In some areas, the destruction from the hurricane season has been devastating.
Five named storms struck Louisiana this year, breaking the record of four that was set in 2002, according to Klotzbach.
Hurricane Laura, which hit the southwest corner of the state in September with 150 mph winds, was one of the most powerful storms on record to make landfall in Louisiana. Six weeks later, Hurricane Delta weakened to a Category 2 by the time it reached land, but still battered towns that were still trying to recover from Laura.
In Westlake, Louisiana, a town of about 5,000 people near Lake Charles, Laura’s winds blew off roofs, caused a wall to cave in at City Hall, and snapped 20-foot-tall pines in half, said Robert Hardey, the mayor. Then came Delta.

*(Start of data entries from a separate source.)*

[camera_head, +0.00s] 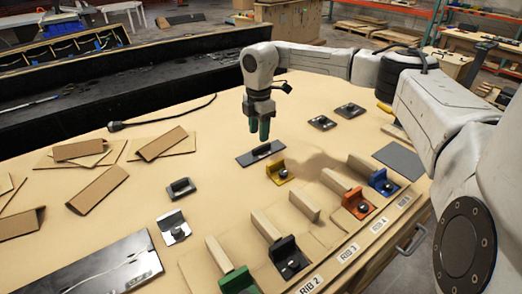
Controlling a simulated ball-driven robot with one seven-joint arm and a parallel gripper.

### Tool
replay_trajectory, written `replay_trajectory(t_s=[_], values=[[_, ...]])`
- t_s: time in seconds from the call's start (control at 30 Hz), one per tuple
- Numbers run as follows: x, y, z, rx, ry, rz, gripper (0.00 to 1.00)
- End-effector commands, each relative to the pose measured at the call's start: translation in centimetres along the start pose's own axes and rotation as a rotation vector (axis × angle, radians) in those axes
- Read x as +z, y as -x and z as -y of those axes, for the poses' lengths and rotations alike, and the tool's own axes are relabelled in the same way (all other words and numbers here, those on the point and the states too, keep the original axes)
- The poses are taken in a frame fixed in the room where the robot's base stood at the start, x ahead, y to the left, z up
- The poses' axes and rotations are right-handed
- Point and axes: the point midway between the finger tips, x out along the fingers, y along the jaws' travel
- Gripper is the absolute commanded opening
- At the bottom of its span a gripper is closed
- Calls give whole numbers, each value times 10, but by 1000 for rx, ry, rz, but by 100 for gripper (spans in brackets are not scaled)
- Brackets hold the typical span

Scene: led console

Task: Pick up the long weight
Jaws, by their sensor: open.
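The long weight (245,159) is a dark flat bar with a raised grip on top. It lies on the tan tabletop near the middle of the camera_head view. My gripper (259,130) points down just above it with two green-tipped fingers, open and empty. The fingertips appear over the raised grip; I cannot tell whether they touch it or stand a little above it. The fingers hide a little of the area behind the grip.
A yellow bracket (279,172) sits close in front of the weight. A shorter dark weight (181,188) lies to the left. Two small dark plates (322,123) lie at the right. Colored clamps and wooden ribs line the front edge. Cardboard pieces (97,188) cover the left side.

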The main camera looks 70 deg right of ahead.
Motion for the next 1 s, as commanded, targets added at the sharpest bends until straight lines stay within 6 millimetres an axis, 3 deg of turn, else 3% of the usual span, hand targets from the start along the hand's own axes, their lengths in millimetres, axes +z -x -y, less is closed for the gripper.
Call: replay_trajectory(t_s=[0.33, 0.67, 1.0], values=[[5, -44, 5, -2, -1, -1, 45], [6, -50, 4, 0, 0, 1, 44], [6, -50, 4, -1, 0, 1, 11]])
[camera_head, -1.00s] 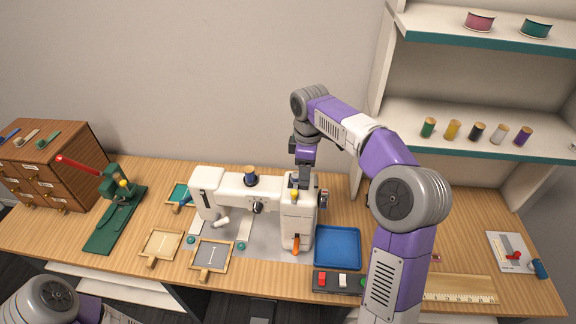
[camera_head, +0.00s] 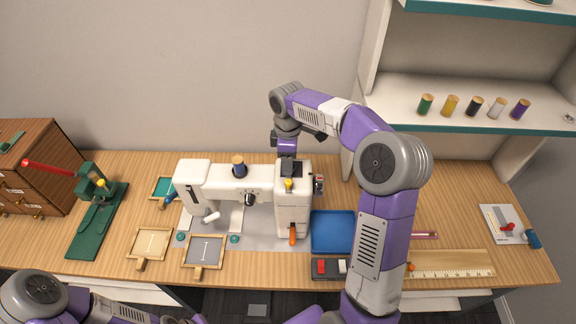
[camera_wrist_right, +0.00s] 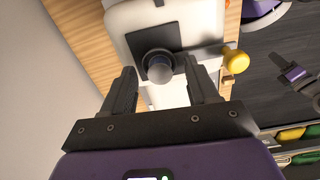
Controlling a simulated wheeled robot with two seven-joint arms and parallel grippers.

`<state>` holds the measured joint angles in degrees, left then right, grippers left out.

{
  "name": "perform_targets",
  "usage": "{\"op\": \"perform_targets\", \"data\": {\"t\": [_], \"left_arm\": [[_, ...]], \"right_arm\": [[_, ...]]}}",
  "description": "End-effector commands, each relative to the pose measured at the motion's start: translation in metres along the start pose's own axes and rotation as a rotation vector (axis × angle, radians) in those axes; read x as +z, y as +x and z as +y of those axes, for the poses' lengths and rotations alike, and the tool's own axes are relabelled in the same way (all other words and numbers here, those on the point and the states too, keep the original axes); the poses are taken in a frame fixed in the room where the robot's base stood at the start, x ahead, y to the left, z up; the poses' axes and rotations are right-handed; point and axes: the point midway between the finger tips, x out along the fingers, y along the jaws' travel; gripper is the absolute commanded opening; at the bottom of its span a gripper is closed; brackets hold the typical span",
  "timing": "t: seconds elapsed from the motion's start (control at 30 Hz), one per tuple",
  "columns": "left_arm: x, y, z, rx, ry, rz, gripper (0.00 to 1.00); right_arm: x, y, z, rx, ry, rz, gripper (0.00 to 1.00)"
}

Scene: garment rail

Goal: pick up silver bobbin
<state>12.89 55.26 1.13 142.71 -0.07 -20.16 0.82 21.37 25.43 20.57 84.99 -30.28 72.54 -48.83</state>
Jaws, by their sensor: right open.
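A small round grey-blue piece, probably the silver bobbin (camera_wrist_right: 160,68), sits on a dark square plate on top of the white sewing machine (camera_head: 230,182). It shows in the right wrist view, between the fingers of my right gripper (camera_wrist_right: 158,80). These fingers are open, one on each side of it, with gaps left. In the head view my right gripper (camera_head: 290,170) points down over the right end of the machine and hides this piece. My left arm shows at the lower left, its gripper out of view.
A yellow knob (camera_wrist_right: 235,61) sticks out beside the right finger. A dark blue thread spool (camera_head: 239,166) stands on the machine. A blue tray (camera_head: 333,232) lies right of it. The shelf (camera_head: 400,112) holds several thread spools and a small silvery ring (camera_head: 569,118).

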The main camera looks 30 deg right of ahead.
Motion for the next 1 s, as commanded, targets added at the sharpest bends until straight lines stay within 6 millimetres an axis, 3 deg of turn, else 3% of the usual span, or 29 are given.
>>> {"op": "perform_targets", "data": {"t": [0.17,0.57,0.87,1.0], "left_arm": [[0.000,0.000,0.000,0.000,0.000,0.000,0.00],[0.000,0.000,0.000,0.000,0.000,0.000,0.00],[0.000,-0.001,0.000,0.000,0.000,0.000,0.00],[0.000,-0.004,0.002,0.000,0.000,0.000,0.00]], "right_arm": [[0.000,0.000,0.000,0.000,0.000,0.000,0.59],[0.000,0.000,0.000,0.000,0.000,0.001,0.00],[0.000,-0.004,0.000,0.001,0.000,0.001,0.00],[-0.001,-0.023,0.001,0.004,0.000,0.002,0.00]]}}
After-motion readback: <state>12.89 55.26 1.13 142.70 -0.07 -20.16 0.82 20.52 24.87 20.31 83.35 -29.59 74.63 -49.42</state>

“We were already beat up, with blue tarps everywhere, and it blew all the tarps away,” he said of the second storm. “There wasn’t one telephone pole standing, there wasn’t one business that didn’t get affected, there wasn’t one house that didn’t get some type of damage.”
Hardey said he expected it would cost $6 million, nearly half the town’s budget, to clean up the fallen trees and debris left by both storms. He said the federal government told him it would cover 75% of the cost, but the town needs more funds or it will go into serious long-term debt.
“I can’t take that hit,” Hardey said. The high frequency of storms this year should remind residents and communities in hurricane-prone areas to continue to adapt, as climate change threatens to increase the damage from such storms, said Gary W. Yohe, the Huffington Foundation professor of economics and environmental studies at Wesleyan University.
Rather than rebuild a mall that flooded in a hurricane, for example, a town should consider building a park that can better absorb water from future storms, he said.
“Before you knee-jerk rebuild where you are, think about it for a little bit,” Yohe said. “We don’t know where the next one is going to go, but I know there is going to be a next one. And there is a tendency that they’re getting worse.”